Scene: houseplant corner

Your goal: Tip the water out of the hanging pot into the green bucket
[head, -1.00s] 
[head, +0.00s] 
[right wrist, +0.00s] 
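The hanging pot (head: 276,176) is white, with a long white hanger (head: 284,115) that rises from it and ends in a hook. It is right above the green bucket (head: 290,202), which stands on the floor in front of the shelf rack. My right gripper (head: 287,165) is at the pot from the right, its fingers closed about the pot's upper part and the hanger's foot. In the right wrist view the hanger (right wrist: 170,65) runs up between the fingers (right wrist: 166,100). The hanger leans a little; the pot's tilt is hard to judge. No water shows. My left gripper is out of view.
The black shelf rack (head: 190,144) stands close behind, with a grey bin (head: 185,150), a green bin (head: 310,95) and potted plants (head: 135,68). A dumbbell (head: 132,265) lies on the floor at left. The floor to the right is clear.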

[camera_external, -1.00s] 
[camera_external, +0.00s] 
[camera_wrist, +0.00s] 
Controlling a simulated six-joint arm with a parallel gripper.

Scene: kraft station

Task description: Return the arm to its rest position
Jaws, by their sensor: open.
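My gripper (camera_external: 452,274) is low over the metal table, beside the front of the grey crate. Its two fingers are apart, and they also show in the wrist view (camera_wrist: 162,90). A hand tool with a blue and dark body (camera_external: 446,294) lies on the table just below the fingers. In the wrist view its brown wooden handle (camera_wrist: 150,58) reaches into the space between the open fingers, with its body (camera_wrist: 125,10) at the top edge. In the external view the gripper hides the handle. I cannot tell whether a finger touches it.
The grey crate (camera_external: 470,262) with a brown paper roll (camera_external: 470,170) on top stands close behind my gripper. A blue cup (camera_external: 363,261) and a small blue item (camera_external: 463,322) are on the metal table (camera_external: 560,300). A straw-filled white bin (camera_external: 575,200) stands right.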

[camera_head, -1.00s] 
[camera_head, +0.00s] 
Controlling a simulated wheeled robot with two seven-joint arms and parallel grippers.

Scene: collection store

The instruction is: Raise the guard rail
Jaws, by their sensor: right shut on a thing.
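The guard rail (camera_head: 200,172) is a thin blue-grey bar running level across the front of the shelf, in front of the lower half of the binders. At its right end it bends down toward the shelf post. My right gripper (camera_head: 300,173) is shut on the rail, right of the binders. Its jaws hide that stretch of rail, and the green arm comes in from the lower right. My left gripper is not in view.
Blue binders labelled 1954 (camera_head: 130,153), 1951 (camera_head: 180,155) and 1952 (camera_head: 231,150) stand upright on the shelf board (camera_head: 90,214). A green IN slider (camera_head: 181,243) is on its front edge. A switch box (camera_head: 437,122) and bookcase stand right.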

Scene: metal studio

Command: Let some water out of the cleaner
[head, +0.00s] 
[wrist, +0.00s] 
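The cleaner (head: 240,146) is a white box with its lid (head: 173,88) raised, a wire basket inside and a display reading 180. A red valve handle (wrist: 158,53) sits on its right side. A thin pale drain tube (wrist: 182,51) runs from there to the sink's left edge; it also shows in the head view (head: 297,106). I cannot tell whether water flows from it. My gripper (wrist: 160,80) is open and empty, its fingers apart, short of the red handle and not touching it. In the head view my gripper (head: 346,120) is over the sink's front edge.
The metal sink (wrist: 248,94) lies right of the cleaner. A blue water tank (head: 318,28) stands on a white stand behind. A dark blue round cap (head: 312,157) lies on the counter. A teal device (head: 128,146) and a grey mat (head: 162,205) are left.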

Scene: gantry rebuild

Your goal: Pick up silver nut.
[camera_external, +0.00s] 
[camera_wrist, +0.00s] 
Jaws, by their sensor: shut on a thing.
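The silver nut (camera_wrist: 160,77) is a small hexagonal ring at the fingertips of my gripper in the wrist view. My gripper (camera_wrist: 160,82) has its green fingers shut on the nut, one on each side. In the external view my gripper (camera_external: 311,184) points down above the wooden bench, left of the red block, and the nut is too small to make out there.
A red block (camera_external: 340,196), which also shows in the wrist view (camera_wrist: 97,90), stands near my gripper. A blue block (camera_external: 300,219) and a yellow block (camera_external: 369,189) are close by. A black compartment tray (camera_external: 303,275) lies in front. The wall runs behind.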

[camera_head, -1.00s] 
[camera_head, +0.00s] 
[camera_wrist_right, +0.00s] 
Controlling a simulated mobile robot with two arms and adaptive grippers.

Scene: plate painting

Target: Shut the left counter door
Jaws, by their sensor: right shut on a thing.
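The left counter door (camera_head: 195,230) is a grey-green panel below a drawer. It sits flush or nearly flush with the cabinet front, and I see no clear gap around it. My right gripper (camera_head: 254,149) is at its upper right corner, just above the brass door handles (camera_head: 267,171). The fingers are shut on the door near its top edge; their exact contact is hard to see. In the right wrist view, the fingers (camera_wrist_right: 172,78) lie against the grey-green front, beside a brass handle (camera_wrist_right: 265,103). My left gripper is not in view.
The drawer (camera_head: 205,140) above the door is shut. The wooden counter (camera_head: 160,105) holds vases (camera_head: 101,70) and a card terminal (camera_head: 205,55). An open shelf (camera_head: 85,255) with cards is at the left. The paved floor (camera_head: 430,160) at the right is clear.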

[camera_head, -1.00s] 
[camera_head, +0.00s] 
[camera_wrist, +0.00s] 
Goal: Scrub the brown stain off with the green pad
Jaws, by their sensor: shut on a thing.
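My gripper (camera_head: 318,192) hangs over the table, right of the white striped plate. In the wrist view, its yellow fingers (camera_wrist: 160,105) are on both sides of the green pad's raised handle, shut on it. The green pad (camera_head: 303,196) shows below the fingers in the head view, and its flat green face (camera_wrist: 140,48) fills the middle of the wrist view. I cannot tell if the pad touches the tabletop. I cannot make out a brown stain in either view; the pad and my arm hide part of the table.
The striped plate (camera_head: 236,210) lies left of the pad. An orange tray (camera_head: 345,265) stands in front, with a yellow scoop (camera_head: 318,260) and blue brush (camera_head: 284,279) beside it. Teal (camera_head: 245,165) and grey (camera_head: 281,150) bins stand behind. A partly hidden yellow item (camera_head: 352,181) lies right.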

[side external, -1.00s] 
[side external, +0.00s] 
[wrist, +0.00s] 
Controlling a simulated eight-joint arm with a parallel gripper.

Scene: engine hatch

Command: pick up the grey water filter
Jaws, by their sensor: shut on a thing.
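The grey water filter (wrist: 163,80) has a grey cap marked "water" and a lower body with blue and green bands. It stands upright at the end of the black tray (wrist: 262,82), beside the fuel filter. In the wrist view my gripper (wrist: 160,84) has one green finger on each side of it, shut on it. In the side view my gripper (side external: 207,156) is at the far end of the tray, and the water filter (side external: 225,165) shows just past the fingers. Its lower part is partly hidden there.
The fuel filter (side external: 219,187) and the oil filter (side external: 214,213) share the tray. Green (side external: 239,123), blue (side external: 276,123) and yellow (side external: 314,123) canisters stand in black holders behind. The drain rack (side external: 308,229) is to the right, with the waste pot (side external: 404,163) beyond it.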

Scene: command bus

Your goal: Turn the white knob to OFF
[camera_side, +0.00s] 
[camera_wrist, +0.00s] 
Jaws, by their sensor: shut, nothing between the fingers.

**Request:** Repeat every line of the material exactly as given.

**Final result:**
Scene: houseplant corner

Your goal: Tip the water out of the hanging pot into the green bucket
[head, -1.00s] 
[head, +0.00s] 
[right wrist, +0.00s] 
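The hanging pot (head: 276,176) is white, with a long white hanger (head: 284,115) that rises from it and ends in a hook. It is right above the green bucket (head: 290,202), which stands on the floor in front of the shelf rack. My right gripper (head: 287,165) is at the pot from the right, its fingers closed about the pot's upper part and the hanger's foot. In the right wrist view the hanger (right wrist: 170,65) runs up between the fingers (right wrist: 166,100). The hanger leans a little; the pot's tilt is hard to judge. No water shows. My left gripper is out of view.
The black shelf rack (head: 190,144) stands close behind, with a grey bin (head: 185,150), a green bin (head: 310,95) and potted plants (head: 135,68). A dumbbell (head: 132,265) lies on the floor at left. The floor to the right is clear.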

[camera_external, -1.00s] 
[camera_external, +0.00s] 
[camera_wrist, +0.00s] 
Controlling a simulated six-joint arm with a parallel gripper.

Scene: kraft station

Task description: Return the arm to its rest position
Jaws, by their sensor: open.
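My gripper (camera_external: 452,274) is low over the metal table, beside the front of the grey crate. Its two fingers are apart, and they also show in the wrist view (camera_wrist: 162,90). A hand tool with a blue and dark body (camera_external: 446,294) lies on the table just below the fingers. In the wrist view its brown wooden handle (camera_wrist: 150,58) reaches into the space between the open fingers, with its body (camera_wrist: 125,10) at the top edge. In the external view the gripper hides the handle. I cannot tell whether a finger touches it.
The grey crate (camera_external: 470,262) with a brown paper roll (camera_external: 470,170) on top stands close behind my gripper. A blue cup (camera_external: 363,261) and a small blue item (camera_external: 463,322) are on the metal table (camera_external: 560,300). A straw-filled white bin (camera_external: 575,200) stands right.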

[camera_head, -1.00s] 
[camera_head, +0.00s] 
Controlling a simulated wheeled robot with two seven-joint arms and parallel grippers.

Scene: collection store

The instruction is: Raise the guard rail
Jaws, by their sensor: right shut on a thing.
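The guard rail (camera_head: 200,172) is a thin blue-grey bar running level across the front of the shelf, in front of the lower half of the binders. At its right end it bends down toward the shelf post. My right gripper (camera_head: 300,173) is shut on the rail, right of the binders. Its jaws hide that stretch of rail, and the green arm comes in from the lower right. My left gripper is not in view.
Blue binders labelled 1954 (camera_head: 130,153), 1951 (camera_head: 180,155) and 1952 (camera_head: 231,150) stand upright on the shelf board (camera_head: 90,214). A green IN slider (camera_head: 181,243) is on its front edge. A switch box (camera_head: 437,122) and bookcase stand right.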

Scene: metal studio

Command: Let some water out of the cleaner
[head, +0.00s] 
[wrist, +0.00s] 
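The cleaner (head: 240,146) is a white box with its lid (head: 173,88) raised, a wire basket inside and a display reading 180. A red valve handle (wrist: 158,53) sits on its right side. A thin pale drain tube (wrist: 182,51) runs from there to the sink's left edge; it also shows in the head view (head: 297,106). I cannot tell whether water flows from it. My gripper (wrist: 160,80) is open and empty, its fingers apart, short of the red handle and not touching it. In the head view my gripper (head: 346,120) is over the sink's front edge.
The metal sink (wrist: 248,94) lies right of the cleaner. A blue water tank (head: 318,28) stands on a white stand behind. A dark blue round cap (head: 312,157) lies on the counter. A teal device (head: 128,146) and a grey mat (head: 162,205) are left.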

Scene: gantry rebuild

Your goal: Pick up silver nut.
[camera_external, +0.00s] 
[camera_wrist, +0.00s] 
Jaws, by their sensor: shut on a thing.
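The silver nut (camera_wrist: 160,77) is a small hexagonal ring at the fingertips of my gripper in the wrist view. My gripper (camera_wrist: 160,82) has its green fingers shut on the nut, one on each side. In the external view my gripper (camera_external: 311,184) points down above the wooden bench, left of the red block, and the nut is too small to make out there.
A red block (camera_external: 340,196), which also shows in the wrist view (camera_wrist: 97,90), stands near my gripper. A blue block (camera_external: 300,219) and a yellow block (camera_external: 369,189) are close by. A black compartment tray (camera_external: 303,275) lies in front. The wall runs behind.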

[camera_head, -1.00s] 
[camera_head, +0.00s] 
[camera_wrist_right, +0.00s] 
Controlling a simulated mobile robot with two arms and adaptive grippers.

Scene: plate painting

Target: Shut the left counter door
Jaws, by their sensor: right shut on a thing.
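The left counter door (camera_head: 195,230) is a grey-green panel below a drawer. It sits flush or nearly flush with the cabinet front, and I see no clear gap around it. My right gripper (camera_head: 254,149) is at its upper right corner, just above the brass door handles (camera_head: 267,171). The fingers are shut on the door near its top edge; their exact contact is hard to see. In the right wrist view, the fingers (camera_wrist_right: 172,78) lie against the grey-green front, beside a brass handle (camera_wrist_right: 265,103). My left gripper is not in view.
The drawer (camera_head: 205,140) above the door is shut. The wooden counter (camera_head: 160,105) holds vases (camera_head: 101,70) and a card terminal (camera_head: 205,55). An open shelf (camera_head: 85,255) with cards is at the left. The paved floor (camera_head: 430,160) at the right is clear.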

[camera_head, -1.00s] 
[camera_head, +0.00s] 
[camera_wrist, +0.00s] 
Goal: Scrub the brown stain off with the green pad
Jaws, by their sensor: shut on a thing.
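My gripper (camera_head: 318,192) hangs over the table, right of the white striped plate. In the wrist view, its yellow fingers (camera_wrist: 160,105) are on both sides of the green pad's raised handle, shut on it. The green pad (camera_head: 303,196) shows below the fingers in the head view, and its flat green face (camera_wrist: 140,48) fills the middle of the wrist view. I cannot tell if the pad touches the tabletop. I cannot make out a brown stain in either view; the pad and my arm hide part of the table.
The striped plate (camera_head: 236,210) lies left of the pad. An orange tray (camera_head: 345,265) stands in front, with a yellow scoop (camera_head: 318,260) and blue brush (camera_head: 284,279) beside it. Teal (camera_head: 245,165) and grey (camera_head: 281,150) bins stand behind. A partly hidden yellow item (camera_head: 352,181) lies right.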

[side external, -1.00s] 
[side external, +0.00s] 
[wrist, +0.00s] 
Controlling a simulated eight-joint arm with a parallel gripper.

Scene: engine hatch

Command: pick up the grey water filter
Jaws, by their sensor: shut on a thing.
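The grey water filter (wrist: 163,80) has a grey cap marked "water" and a lower body with blue and green bands. It stands upright at the end of the black tray (wrist: 262,82), beside the fuel filter. In the wrist view my gripper (wrist: 160,84) has one green finger on each side of it, shut on it. In the side view my gripper (side external: 207,156) is at the far end of the tray, and the water filter (side external: 225,165) shows just past the fingers. Its lower part is partly hidden there.
The fuel filter (side external: 219,187) and the oil filter (side external: 214,213) share the tray. Green (side external: 239,123), blue (side external: 276,123) and yellow (side external: 314,123) canisters stand in black holders behind. The drain rack (side external: 308,229) is to the right, with the waste pot (side external: 404,163) beyond it.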

Scene: command bus

Your goal: Turn the white knob to OFF
[camera_side, +0.00s] 
[camera_wrist, +0.00s] 
Jaws, by their sensor: shut, nothing between the fingers.

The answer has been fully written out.